I'm wondering if you forgot the coil bypass circuit when you did the resistor bypass. Put your meter/ lamp on coil +

That terminal is also what should be supplying 12V to the module. Make sure it has 12V BOTH in "run" and "start" positions of the key

On a side note, I have one of these wired up in a box with a coil. I built it to carry as "spare ignition" but I've also used it to test fire several junk engines. You plug in the dist, hookup the ground clip and battery power clip, and hook up the coil high voltage wire, and you have IGNITION!!

hwlcfa.jpg


34nf6l0.jpg
 
What I would do is unroll the harness wrap so you can strip out the ECU and distributor wiring connections with a minimum of cutting. All you eliminate is one power wire to the ECU, and the wire coming to the ECU from the resistor. That's TWO

The two distributor wires make three and four

the wire from ECU to coil NEG make the FIFTH

If you do this right, you will end up with the ECU connector still connected to the distributor connector.

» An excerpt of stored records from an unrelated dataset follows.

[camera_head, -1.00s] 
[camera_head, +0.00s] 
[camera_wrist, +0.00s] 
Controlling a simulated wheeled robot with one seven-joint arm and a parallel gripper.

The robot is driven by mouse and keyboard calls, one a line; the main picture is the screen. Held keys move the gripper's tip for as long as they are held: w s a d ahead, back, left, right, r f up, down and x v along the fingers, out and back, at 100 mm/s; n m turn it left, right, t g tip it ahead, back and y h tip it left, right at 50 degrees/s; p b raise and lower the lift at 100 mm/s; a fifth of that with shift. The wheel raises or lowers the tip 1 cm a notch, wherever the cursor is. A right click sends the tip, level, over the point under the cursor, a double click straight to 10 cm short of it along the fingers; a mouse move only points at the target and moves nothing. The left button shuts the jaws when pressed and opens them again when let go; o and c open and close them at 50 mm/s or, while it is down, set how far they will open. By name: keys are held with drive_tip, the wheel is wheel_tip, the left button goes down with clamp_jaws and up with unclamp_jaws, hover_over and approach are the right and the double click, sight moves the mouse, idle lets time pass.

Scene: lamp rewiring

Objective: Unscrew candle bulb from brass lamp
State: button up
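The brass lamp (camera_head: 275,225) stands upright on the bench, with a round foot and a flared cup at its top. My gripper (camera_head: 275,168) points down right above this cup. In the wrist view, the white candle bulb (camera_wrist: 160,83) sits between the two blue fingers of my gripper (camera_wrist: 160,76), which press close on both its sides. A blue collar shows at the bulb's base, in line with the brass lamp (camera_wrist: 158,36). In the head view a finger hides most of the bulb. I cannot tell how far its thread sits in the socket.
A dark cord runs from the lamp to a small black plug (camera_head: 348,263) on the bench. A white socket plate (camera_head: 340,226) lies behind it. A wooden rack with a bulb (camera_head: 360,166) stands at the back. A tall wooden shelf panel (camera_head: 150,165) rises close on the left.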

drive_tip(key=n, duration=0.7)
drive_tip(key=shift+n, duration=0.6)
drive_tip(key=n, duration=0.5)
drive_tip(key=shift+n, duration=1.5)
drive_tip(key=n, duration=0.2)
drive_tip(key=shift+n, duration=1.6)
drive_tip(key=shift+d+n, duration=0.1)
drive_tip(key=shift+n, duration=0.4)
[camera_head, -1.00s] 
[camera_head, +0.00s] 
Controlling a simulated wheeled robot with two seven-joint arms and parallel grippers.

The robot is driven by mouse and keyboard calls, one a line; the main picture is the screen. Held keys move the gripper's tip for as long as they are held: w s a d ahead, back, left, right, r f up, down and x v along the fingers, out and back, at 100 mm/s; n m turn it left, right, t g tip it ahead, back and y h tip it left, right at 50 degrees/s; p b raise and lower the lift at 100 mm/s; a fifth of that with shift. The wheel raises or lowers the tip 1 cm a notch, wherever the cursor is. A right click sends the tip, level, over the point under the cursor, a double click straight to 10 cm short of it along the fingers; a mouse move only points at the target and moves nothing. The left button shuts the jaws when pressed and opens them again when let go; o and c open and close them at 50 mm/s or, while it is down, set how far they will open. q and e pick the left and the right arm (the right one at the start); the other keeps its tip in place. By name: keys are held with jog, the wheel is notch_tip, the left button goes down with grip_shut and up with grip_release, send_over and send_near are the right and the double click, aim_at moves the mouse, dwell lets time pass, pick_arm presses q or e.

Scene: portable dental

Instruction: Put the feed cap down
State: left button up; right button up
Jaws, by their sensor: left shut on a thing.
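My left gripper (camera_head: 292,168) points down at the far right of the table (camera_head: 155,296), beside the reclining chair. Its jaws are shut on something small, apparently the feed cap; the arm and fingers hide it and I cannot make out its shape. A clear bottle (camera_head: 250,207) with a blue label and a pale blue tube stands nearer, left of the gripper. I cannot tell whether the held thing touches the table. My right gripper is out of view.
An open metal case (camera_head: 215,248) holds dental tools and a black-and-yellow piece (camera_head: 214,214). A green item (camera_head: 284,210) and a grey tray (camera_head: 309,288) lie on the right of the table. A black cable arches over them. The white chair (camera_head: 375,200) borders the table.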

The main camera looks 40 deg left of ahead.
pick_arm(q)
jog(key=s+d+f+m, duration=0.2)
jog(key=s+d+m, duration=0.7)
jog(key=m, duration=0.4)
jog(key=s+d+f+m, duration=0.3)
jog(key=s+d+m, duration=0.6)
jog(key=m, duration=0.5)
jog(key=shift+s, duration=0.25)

You will have the wire which went to the coil NEG still with the eyelet

You will have two wires from the ECU connector up to the resistor connections which are now cut

So now the ECU is gone. You can leave the original coil+ wire this will become your new power wire for both the coil and HEI

Now just splice everything that was at the resistor together. There should be nothing "left over"
 
Did you do the test above in post 7?

You do/ don't have 12v in both "run" and "start?"
 
Explain exactly how you are testing for spark. Connect a spark plug (or tester) directly to the coil top wire (before distributor).
Is your module case grounded to BAT- (blue wire in diagram). How did you verify? Are you using a multimeter?